[What is required]
Reply with one number: the count of lines in the records below that hold "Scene".

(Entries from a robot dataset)
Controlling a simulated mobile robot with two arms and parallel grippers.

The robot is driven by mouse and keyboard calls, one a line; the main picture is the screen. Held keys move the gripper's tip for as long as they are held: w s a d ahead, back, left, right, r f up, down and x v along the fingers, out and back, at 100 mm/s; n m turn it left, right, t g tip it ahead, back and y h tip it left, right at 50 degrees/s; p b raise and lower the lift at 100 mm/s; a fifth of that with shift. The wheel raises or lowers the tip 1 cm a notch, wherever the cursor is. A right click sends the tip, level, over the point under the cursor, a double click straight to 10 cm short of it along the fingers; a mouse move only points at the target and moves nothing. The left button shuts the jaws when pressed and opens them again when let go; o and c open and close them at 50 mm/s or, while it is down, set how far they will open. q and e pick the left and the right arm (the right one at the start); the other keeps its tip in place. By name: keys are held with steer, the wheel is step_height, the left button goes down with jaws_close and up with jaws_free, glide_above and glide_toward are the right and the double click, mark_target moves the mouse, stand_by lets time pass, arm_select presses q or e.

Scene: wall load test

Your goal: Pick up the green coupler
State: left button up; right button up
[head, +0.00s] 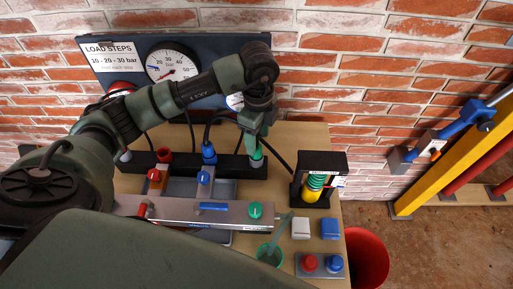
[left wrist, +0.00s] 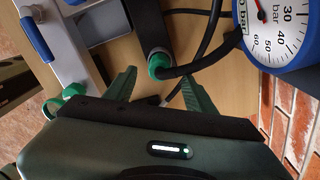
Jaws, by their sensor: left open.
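The green coupler (head: 257,161) sits at the right end of a black bar on the bench, below my left gripper (head: 259,139). In the left wrist view the coupler (left wrist: 159,66) has a black hose running from it. My left gripper (left wrist: 173,76) is open, with one green finger on each side of the coupler's position in that view. The fingers are not closed on it; I cannot tell how far above it they are. My right gripper is not in view.
Red (head: 164,156) and blue (head: 209,152) couplers stand on the same bar. A metal block with a green knob (head: 255,210) lies in front. A black stand (head: 321,164) is to the right. A gauge panel (head: 115,72) stands behind, and hoses run close to the gripper.

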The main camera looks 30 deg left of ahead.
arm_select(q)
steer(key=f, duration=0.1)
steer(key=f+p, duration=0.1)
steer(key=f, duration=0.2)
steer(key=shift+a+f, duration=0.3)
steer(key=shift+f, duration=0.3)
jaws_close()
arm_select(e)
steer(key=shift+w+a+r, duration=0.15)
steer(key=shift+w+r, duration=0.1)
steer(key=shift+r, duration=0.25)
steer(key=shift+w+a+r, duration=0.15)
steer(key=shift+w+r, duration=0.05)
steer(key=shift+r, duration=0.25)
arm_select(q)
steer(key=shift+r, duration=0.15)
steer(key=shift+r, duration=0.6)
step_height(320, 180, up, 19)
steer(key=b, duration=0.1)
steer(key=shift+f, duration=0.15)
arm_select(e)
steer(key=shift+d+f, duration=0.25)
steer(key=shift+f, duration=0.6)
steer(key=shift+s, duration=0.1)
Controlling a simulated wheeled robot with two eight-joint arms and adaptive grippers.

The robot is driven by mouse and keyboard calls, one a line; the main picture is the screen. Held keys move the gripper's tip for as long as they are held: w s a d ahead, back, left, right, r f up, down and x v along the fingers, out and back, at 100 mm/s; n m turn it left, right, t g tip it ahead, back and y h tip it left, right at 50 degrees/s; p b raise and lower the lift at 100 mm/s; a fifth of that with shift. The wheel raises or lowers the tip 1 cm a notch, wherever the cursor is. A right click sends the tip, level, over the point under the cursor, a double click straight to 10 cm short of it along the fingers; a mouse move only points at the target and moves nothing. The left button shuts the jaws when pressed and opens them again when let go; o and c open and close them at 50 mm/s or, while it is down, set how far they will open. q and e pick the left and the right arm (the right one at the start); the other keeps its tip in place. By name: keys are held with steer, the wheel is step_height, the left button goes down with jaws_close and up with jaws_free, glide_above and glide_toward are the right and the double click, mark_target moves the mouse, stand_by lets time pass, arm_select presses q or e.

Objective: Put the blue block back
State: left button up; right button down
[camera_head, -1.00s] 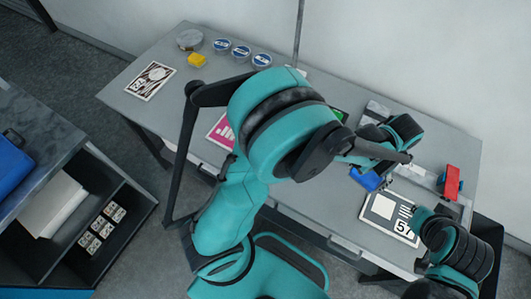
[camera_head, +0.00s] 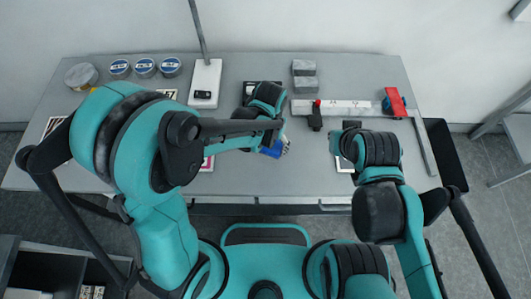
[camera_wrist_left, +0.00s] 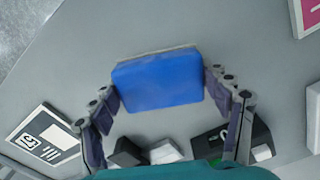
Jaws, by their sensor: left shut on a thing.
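The blue block (camera_head: 271,150) is in the hold of my left gripper (camera_head: 280,146), over the front middle of the grey table. In the left wrist view the blue block (camera_wrist_left: 158,80) sits between the two fingers of my left gripper (camera_wrist_left: 160,88), with a thin pale layer along its far edge. In the head view my left forearm partly hides the area around the block. My right gripper (camera_head: 346,142) is over the right part of the table, above a white card, and its fingers are too small and covered to read.
Several round tins (camera_head: 145,66) stand at the back left. A white stand with a pole (camera_head: 205,82), grey blocks (camera_head: 304,76), a long white bar (camera_head: 345,107) and a red clamp-like thing (camera_head: 395,102) line the back. A pink card (camera_head: 207,163) is left of the block.

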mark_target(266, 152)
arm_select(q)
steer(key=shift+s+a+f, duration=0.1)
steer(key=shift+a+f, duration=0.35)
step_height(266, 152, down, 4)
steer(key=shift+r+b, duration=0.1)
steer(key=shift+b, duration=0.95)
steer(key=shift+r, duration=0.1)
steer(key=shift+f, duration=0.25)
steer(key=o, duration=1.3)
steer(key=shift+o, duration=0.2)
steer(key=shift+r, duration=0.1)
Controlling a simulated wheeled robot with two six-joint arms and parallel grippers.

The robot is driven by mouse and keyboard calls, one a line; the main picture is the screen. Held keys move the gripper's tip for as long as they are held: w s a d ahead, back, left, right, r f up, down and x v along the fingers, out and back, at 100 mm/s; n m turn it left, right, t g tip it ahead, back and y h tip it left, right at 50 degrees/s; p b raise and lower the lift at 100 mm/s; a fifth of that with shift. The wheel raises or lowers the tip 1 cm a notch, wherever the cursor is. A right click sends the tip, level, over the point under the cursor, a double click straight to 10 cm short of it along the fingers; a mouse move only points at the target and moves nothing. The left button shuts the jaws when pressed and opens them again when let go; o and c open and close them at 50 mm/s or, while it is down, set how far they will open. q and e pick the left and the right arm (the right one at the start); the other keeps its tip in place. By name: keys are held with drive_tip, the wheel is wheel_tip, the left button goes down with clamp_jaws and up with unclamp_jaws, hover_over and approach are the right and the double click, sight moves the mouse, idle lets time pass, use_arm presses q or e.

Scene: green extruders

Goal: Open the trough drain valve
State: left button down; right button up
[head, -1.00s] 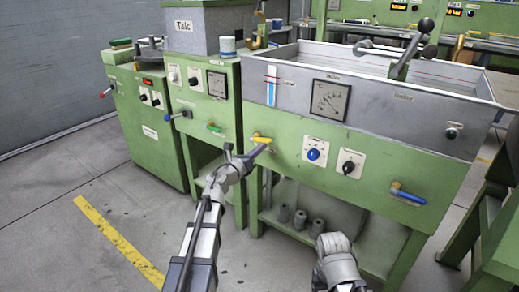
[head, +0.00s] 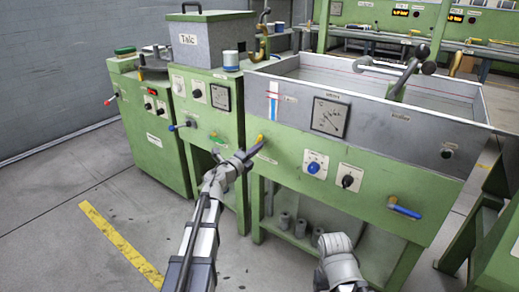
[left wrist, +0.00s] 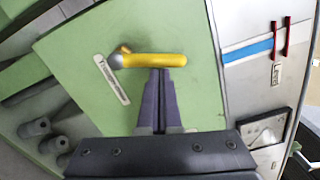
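The yellow lever handle (head: 260,139) is on the green front of the trough, just below the grey tank wall (head: 360,118). It points upward, toward the tank. In the left wrist view the yellow handle (left wrist: 155,60) lies parallel to the blue level strip (left wrist: 248,49), with a white label (left wrist: 112,79) beside its pivot. My left gripper (head: 258,149) has its fingers together at the handle's middle. Its fingertips (left wrist: 160,72) meet the handle's edge, with nothing seen between them. Only a rounded part of my right arm shows at the bottom; its gripper cannot be seen.
A blue lever (head: 405,211) sits on the trough's right front. A blue knob (head: 313,167) and a black knob (head: 347,181) lie between. Green cabinets (head: 158,140) with a talc box (head: 213,40) stand left. Several grey cylinders (head: 300,228) are on the lower shelf. Floor in front is clear.

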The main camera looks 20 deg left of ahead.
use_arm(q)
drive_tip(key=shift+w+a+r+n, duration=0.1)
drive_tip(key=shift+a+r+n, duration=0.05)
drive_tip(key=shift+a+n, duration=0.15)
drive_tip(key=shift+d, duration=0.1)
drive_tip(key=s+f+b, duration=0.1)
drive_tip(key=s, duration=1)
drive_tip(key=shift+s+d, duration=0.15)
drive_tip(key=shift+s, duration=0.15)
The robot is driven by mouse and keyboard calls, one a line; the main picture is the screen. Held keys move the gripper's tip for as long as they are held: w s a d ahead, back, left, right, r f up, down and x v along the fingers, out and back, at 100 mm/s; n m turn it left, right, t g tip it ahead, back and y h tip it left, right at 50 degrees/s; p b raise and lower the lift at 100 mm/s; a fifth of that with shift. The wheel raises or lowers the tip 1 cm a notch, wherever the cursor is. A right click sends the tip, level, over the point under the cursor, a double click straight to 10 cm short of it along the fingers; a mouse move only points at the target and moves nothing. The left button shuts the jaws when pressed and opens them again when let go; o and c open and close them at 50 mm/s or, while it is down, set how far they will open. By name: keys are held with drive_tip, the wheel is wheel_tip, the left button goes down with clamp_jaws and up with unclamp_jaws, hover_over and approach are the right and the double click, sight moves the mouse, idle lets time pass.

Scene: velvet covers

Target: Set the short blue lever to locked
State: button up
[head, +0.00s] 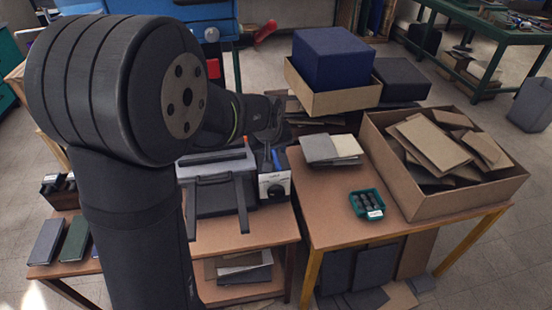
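A short blue lever (276,159) stands up from a small device with a white front (273,186) and a dark round knob. The device sits at the right end of the left wooden table. A dark upright part stands just left of the lever. The lever's position marks are too small to read, so I cannot tell its setting. My gripper (275,128) is just above and behind the device, close to the lever's top. Its fingers are dark and small here, and I cannot tell whether they are open or touch the lever.
A grey and black machine with a frame (219,196) stands directly left of the device. On the right table are board samples (331,149), a green tray (352,205) and a large carton of boards (402,178). A red handle (265,32) is farther back.

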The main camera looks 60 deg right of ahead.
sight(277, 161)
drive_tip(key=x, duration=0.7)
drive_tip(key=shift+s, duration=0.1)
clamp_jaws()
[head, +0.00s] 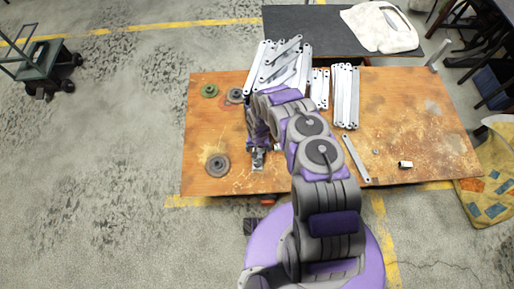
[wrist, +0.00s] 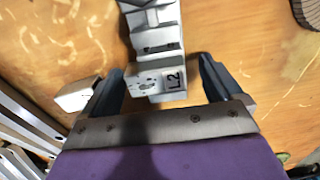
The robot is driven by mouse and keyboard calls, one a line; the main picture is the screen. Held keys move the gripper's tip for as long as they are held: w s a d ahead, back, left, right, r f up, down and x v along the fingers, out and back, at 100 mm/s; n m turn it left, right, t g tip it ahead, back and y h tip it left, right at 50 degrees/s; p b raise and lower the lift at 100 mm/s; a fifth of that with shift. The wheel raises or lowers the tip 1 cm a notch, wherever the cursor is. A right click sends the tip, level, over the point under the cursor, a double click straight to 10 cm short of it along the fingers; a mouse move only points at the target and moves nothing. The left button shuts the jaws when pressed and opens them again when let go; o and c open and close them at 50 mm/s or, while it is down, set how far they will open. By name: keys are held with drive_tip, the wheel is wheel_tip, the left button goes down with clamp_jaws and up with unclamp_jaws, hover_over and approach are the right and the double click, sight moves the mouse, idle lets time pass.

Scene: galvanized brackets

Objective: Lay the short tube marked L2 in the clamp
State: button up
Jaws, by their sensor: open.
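In the head view my gripper (head: 257,146) is low over the table and partly hidden by my arm. I cannot pick out the clamp for certain.
A small white block (wrist: 78,95) lies outside the left finger. Long brackets (head: 345,95) are stacked at the back; one loose bracket (head: 356,158) lies farther forward. A round disc (head: 217,165) is left of my gripper. A small white piece (head: 405,164) sits at the right.

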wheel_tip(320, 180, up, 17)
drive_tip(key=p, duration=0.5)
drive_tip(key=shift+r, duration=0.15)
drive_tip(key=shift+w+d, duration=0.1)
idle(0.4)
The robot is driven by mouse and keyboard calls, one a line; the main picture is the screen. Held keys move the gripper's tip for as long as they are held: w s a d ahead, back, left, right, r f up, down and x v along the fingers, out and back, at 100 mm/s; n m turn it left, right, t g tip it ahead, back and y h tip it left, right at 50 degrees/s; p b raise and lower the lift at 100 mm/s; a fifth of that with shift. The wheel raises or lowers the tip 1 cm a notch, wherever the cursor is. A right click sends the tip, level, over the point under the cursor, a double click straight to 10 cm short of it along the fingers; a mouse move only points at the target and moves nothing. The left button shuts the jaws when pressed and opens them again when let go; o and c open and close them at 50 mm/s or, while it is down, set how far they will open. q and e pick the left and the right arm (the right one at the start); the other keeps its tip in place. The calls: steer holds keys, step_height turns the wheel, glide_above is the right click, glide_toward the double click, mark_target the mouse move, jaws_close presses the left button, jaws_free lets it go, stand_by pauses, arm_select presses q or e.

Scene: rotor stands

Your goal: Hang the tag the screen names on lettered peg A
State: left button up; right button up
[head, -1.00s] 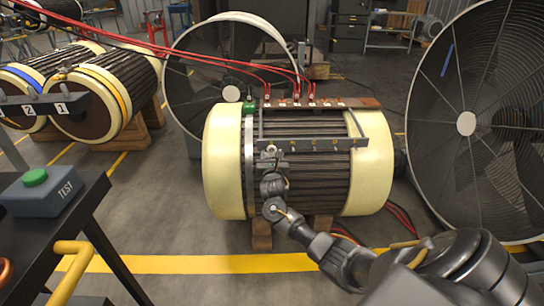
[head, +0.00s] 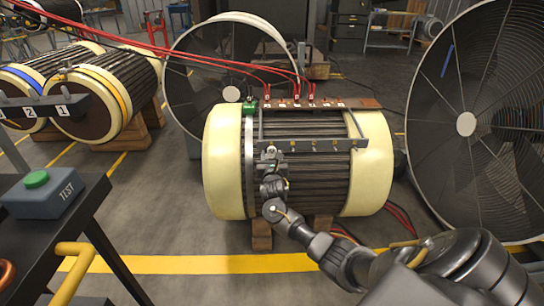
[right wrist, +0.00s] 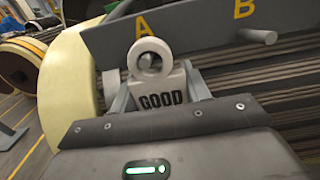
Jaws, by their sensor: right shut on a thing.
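My right gripper (right wrist: 155,98) is shut on a pale grey tag (right wrist: 163,98) marked GOOD, with a thick ring at its top. The ring stands in front of the grey rack bar (right wrist: 195,35), just under the yellow letter A. Peg A is mostly hidden by the ring; I cannot tell whether it passes through the hole. Peg B (right wrist: 257,36) sticks out bare to the right. In the head view, my right gripper (head: 271,166) is at the left end of the bar (head: 325,145), in front of the rotor. My left gripper and the screen are out of view.
The cream-ended rotor (head: 225,165) stands on wooden blocks, with red cables above it. A large fan (head: 470,120) stands to the right.

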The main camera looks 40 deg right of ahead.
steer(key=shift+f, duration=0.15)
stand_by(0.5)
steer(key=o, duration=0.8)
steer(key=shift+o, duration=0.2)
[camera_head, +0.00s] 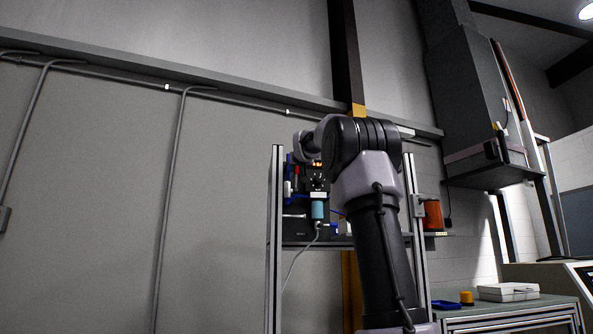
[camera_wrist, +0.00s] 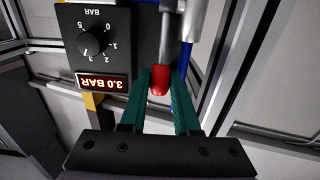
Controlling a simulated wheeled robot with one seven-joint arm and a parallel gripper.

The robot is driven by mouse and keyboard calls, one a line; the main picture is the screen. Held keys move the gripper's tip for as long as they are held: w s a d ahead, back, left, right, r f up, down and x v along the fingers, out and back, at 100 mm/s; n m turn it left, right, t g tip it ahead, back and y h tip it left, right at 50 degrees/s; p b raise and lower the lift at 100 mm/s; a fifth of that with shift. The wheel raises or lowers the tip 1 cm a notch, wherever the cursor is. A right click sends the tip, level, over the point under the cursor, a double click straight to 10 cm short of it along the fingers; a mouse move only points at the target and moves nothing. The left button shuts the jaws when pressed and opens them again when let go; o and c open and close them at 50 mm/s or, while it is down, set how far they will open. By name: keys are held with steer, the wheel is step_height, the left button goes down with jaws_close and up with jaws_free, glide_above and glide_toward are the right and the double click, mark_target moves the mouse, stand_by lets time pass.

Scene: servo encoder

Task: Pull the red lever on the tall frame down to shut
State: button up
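The red lever tip (camera_wrist: 159,82) shows in the wrist view at the end of a grey metal shaft. The wrist picture is upside down, so the lever points upward. It also shows as a small red mark (camera_head: 296,170) at the left of the tall frame (camera_head: 274,240) in the head view. My gripper (camera_wrist: 161,72) has its two green fingers on either side of the red tip, with a narrow gap beside it. Contact cannot be made out. In the head view my arm hides much of the frame, and the fingers are not clear.
A black regulator (camera_wrist: 95,40) with a dial and a lit "3.0 BAR" display sits close beside the lever. A blue tube (camera_wrist: 187,50) runs along its other side. A light-blue cylinder (camera_head: 318,210) hangs below the dial. A bench with a white box (camera_head: 508,291) stands at right.

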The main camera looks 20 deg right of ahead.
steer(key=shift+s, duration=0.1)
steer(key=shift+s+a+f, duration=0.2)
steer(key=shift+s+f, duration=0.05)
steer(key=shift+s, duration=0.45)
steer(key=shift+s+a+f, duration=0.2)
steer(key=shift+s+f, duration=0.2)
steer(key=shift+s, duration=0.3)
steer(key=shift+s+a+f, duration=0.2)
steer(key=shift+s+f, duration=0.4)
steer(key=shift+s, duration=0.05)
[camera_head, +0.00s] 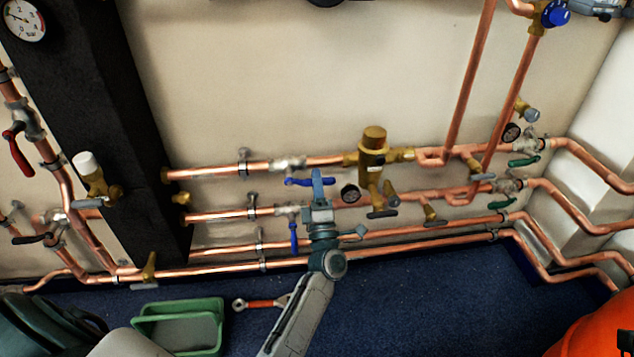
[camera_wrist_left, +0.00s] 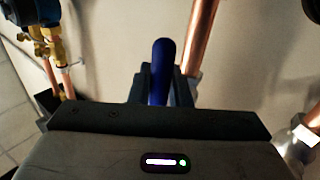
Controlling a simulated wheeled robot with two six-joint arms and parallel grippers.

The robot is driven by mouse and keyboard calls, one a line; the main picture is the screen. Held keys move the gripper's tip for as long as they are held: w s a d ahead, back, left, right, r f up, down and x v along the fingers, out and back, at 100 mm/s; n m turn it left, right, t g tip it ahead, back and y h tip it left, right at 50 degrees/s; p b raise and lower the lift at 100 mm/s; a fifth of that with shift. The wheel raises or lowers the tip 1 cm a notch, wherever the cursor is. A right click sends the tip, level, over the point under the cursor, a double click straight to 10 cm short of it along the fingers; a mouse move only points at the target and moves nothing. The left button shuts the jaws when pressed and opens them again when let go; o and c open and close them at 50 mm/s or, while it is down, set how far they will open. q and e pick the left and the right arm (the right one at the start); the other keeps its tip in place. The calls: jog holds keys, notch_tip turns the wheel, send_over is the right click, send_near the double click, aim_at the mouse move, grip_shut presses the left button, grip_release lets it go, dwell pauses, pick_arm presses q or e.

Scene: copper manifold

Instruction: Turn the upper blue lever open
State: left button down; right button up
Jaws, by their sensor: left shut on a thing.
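The upper blue lever (camera_head: 296,181) sits on a silver valve (camera_head: 287,163) in the upper of the middle copper pipes. It lies roughly along the pipe in the head view. My left gripper (camera_head: 318,178) is shut on its right part, and the fingers hide some of it. In the left wrist view the blue lever (camera_wrist_left: 161,62) stands between the two fingers, with its rounded end showing above them. A lower blue lever (camera_head: 294,238) on the pipe below hangs down, across its pipe. My right gripper is not in view.
A brass valve body (camera_head: 374,155) with a small black gauge (camera_head: 350,193) stands close right of my left gripper. More copper pipes run below it. A green tray (camera_head: 180,328) and an orange-handled wrench (camera_head: 262,303) lie on the blue floor. Green levers (camera_head: 524,161) are farther right.

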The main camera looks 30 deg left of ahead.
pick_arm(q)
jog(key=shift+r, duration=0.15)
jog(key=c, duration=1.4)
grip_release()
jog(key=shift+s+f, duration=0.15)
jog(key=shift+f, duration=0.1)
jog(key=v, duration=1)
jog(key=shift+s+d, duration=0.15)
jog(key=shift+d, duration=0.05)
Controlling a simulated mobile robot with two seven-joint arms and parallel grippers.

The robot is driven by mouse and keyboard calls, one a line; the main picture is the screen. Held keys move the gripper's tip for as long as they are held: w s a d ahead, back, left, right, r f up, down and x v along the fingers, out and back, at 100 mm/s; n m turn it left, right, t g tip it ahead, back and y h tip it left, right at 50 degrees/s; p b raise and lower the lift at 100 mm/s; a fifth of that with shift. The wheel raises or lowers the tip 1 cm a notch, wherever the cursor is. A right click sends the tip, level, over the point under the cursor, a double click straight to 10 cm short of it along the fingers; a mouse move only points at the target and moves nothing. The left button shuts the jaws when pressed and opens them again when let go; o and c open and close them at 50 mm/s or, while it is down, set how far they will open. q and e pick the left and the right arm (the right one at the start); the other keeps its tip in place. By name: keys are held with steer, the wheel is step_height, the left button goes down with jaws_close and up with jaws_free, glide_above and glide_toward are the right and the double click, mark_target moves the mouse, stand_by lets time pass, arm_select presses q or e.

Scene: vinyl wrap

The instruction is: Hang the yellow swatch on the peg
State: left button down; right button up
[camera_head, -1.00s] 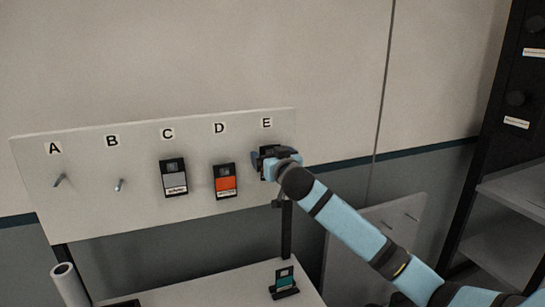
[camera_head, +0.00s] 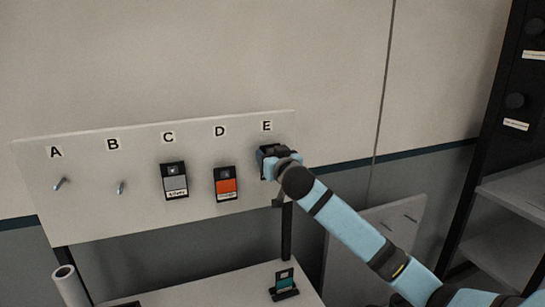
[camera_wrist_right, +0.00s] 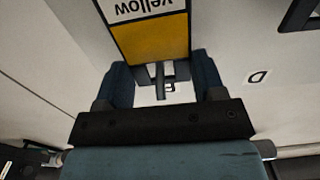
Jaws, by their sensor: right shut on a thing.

[Solution for this problem]
8